Surprisingly, the Corvette Rondine got a lukewarm reception when it was shown off to the public at the 1963 Paris Auto Show. So, it was safely hidden in Pininfarina’s hand until it decided to auction it in 2008 for a whopping $1.6 million.
Overall we think that the 1963 Corvette Rondine can be best described as "an American hunk in an Italian suit". For a 49 year old car, it still looks very beautiful and it has stood the test of time rather well.
Twin Turbo Callaway Corvette
Chevrolet was impresses with veteran car tuner Reeves Callaway’s work and requested him to develop an upgrade program for the fourth-generation (C4) Corvette. The RPO-B2K upgrade was thus born.
This upgrade utilized over 2000 new parts, which included an upgraded lubrication system, stronger crankshaft and four-bolt-main bearing caps to help keep that crankshaft in place and spinning freely without worry. Because emission regulations pretty much ruled the roost in the 1980s, Callaway also installed a secondary fuel-injection system to keep it within spec.
So, what did all of this translate out to? Well, the B2K package produced a peak of 382 horsepower and 562 pound-feet of torque in 1988. That’s a 137-horsepower and 222 pound-feet gain over the stock numbers. All of this could have been yours for just $19,999 to $33,000 over the base sticker price of any 1987 to 1991 Corvette – the price varied each year.
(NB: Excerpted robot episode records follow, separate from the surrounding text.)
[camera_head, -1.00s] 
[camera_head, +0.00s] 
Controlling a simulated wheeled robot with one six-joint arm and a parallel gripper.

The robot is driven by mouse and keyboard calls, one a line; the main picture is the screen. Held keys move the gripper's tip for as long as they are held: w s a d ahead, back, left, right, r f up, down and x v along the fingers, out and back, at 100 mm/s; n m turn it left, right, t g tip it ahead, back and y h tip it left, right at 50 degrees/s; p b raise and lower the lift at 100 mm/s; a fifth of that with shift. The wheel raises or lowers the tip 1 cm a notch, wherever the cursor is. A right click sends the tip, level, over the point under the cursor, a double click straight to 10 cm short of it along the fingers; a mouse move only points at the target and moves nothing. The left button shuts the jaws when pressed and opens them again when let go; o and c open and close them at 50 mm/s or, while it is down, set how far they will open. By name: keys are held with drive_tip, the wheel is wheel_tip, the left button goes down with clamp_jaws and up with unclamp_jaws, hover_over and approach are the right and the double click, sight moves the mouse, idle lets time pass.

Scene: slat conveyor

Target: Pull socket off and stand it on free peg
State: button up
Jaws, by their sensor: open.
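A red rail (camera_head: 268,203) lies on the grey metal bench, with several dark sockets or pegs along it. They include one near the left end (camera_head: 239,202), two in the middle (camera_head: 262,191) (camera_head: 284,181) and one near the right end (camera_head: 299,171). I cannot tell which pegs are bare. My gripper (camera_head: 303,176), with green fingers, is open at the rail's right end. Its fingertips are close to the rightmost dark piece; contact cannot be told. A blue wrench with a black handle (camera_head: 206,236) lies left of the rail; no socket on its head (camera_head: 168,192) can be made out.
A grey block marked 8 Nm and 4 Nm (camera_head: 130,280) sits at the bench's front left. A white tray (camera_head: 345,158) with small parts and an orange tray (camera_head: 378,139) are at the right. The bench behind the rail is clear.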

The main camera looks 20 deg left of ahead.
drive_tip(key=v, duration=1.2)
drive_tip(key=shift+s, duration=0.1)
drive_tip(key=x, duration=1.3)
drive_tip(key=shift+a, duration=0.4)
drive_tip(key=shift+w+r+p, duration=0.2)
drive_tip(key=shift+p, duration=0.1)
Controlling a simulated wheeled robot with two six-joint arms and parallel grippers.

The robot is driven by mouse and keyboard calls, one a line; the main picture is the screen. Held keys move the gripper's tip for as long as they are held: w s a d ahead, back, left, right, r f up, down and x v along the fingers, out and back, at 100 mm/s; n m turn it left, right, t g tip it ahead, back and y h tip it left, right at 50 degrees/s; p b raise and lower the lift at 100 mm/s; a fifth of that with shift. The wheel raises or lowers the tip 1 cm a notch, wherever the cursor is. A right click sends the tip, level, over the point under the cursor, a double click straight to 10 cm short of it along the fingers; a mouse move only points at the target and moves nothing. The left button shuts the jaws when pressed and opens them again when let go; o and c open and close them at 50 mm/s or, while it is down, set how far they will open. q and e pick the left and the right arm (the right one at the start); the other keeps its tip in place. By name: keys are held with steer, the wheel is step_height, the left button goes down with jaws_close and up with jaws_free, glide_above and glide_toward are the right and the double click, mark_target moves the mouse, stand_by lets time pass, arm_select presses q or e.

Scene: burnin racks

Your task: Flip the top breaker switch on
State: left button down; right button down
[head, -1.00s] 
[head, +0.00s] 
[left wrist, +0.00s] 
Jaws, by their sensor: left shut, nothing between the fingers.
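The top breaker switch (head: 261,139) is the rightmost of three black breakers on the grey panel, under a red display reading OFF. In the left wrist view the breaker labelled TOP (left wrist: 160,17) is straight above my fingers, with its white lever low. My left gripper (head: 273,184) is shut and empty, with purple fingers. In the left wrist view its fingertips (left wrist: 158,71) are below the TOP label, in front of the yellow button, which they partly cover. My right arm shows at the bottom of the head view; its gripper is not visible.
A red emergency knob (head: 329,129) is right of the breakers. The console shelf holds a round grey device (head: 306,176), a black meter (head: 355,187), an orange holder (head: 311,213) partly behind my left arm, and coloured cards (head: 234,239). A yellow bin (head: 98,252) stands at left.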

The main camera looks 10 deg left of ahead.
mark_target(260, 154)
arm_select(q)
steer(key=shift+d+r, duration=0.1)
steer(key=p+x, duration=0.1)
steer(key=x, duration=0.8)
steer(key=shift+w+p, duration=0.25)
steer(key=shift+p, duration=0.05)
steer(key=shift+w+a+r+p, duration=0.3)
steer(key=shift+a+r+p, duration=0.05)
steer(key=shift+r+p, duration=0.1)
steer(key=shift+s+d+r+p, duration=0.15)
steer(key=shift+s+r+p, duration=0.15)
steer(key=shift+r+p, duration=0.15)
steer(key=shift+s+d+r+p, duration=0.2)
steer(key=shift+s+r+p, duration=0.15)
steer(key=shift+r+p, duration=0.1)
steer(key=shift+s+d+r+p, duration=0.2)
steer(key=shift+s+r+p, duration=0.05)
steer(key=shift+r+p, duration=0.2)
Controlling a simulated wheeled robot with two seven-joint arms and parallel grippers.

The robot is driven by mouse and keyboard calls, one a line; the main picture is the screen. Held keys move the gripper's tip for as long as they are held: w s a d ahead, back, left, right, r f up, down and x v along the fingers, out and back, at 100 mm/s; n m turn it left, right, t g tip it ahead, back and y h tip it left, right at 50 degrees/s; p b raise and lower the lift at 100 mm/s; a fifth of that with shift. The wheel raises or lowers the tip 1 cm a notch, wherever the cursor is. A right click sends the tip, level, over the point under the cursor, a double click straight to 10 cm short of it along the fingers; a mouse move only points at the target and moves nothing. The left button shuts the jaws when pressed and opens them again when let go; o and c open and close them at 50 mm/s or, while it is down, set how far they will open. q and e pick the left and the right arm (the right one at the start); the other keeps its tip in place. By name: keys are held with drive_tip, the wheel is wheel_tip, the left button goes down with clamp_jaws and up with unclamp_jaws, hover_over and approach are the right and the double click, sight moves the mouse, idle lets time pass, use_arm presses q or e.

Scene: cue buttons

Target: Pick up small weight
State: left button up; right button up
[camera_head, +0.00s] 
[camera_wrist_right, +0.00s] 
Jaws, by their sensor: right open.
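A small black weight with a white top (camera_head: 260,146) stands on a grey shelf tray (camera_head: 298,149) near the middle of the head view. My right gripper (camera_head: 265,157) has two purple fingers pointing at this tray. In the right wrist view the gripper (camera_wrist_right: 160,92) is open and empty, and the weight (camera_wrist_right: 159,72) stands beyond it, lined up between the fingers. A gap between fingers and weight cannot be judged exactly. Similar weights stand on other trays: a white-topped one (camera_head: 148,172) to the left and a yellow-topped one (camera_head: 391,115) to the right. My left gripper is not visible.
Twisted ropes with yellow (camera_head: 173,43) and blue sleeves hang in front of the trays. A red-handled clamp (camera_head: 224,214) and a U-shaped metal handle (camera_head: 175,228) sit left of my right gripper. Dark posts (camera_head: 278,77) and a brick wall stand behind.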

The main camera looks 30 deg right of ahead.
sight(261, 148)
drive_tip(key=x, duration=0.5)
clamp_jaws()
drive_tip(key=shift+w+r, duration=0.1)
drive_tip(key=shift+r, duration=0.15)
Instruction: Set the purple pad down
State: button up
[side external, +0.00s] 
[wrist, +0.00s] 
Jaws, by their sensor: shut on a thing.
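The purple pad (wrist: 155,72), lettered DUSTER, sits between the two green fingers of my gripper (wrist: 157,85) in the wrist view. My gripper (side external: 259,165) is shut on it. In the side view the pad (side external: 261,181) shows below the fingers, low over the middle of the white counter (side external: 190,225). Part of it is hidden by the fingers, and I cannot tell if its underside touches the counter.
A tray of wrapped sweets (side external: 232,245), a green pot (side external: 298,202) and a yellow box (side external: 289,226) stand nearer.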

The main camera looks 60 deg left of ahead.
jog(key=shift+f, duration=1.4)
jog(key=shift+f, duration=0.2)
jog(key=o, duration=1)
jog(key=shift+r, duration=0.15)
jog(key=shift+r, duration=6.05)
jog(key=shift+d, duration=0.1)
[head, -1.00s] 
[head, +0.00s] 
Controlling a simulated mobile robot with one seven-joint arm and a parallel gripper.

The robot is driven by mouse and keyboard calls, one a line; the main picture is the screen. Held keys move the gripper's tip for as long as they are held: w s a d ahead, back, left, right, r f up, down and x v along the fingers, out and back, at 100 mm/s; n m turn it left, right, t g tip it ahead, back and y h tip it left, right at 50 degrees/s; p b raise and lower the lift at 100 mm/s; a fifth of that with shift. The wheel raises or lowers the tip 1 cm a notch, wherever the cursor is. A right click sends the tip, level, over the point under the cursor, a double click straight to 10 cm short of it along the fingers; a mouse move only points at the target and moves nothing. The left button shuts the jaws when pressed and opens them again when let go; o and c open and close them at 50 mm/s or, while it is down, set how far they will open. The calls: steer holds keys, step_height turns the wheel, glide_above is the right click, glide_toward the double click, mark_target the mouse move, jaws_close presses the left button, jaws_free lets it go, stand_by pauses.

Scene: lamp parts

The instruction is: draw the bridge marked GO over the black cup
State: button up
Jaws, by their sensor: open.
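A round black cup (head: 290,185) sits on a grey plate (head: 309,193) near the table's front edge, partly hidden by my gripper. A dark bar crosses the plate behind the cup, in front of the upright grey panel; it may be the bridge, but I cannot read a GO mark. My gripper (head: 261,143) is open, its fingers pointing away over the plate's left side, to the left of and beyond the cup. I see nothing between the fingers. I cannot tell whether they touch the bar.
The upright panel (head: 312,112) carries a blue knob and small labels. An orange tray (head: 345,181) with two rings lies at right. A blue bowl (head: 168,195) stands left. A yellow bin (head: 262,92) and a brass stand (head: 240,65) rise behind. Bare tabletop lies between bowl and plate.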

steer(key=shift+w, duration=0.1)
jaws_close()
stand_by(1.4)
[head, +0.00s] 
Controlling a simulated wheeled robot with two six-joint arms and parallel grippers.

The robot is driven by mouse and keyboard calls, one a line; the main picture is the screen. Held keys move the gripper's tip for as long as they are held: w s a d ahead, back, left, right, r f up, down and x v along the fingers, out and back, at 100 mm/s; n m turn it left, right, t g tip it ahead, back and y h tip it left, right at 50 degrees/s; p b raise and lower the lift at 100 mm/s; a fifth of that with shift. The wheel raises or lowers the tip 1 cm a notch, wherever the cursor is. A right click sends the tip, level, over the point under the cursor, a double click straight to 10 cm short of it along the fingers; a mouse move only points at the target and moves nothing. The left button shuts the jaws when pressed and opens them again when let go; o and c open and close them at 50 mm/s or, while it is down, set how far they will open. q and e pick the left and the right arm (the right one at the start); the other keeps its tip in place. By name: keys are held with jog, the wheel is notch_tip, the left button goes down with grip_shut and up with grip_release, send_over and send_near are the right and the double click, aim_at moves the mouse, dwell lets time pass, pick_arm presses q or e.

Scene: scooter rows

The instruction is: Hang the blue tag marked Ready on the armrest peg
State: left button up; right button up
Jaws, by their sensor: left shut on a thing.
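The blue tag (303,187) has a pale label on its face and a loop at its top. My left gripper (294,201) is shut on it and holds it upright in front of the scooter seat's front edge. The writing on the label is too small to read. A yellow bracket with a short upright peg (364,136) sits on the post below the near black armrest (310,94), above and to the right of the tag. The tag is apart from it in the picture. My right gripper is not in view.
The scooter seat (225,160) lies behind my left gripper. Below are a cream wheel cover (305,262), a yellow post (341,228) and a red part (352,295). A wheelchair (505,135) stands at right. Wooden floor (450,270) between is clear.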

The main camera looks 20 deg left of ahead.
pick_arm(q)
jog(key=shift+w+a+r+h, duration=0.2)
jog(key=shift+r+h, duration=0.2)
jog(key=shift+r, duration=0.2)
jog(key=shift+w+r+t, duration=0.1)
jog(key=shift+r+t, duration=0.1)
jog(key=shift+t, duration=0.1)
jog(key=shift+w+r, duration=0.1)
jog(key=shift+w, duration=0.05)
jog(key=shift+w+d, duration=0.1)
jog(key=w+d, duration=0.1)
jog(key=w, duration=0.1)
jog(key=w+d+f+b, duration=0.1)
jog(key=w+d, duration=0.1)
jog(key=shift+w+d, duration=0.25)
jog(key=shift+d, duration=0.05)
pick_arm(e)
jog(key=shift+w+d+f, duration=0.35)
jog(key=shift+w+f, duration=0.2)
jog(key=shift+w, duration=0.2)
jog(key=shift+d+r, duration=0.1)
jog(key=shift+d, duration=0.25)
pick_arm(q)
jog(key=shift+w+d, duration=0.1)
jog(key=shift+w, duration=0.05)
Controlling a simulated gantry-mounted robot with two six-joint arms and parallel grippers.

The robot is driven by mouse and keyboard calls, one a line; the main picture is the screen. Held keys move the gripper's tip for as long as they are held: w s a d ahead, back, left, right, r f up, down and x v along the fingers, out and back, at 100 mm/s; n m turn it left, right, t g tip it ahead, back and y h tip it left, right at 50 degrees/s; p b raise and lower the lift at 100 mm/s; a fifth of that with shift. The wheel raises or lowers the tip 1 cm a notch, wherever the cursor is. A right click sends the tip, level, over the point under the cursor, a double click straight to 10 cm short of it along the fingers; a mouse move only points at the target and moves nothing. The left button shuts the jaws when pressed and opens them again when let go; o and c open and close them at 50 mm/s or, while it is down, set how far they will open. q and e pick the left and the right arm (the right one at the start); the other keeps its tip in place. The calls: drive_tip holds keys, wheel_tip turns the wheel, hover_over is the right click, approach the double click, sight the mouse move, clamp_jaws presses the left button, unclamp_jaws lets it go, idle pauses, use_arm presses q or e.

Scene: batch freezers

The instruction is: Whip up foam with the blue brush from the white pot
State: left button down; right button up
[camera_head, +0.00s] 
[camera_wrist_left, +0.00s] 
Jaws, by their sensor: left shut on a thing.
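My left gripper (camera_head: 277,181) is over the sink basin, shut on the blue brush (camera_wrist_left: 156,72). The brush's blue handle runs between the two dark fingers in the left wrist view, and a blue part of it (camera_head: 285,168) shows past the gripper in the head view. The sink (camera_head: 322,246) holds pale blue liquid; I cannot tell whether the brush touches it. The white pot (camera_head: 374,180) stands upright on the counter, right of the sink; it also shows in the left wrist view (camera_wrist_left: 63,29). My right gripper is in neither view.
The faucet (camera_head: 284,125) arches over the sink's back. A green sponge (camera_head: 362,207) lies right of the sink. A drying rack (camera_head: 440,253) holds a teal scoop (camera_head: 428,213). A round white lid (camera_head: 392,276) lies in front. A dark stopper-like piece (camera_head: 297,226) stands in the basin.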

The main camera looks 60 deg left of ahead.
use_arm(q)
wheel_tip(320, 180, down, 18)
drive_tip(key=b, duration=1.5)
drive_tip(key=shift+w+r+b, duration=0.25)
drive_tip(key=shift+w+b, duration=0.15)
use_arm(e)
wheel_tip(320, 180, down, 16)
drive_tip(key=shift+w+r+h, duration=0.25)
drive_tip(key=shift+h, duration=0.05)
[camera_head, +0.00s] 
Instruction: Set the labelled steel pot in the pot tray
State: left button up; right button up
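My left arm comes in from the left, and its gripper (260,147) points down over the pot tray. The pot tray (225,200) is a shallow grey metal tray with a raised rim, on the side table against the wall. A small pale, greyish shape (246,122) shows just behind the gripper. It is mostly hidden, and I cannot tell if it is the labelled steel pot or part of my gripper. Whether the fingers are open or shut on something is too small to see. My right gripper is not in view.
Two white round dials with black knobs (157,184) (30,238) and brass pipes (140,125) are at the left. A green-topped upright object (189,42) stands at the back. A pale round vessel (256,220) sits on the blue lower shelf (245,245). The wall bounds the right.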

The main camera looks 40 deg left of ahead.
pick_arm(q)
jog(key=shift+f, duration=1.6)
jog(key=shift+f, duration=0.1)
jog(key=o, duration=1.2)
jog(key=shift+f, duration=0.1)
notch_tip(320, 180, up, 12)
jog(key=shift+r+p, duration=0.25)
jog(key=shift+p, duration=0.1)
Likely the king of the B2K hill was the famed “Sledgehammer” `Vette, which housed 898 horsepower and 772 pound-feet of torque within its 5.7-liter V-8 engine. This 1988 Corvette could hit 254 mph and screamed to 60 mph in just 3.9 seconds. Oh what a beast it was…
While nothing significant was done to the exterior, the performance under the hood has won our hearts.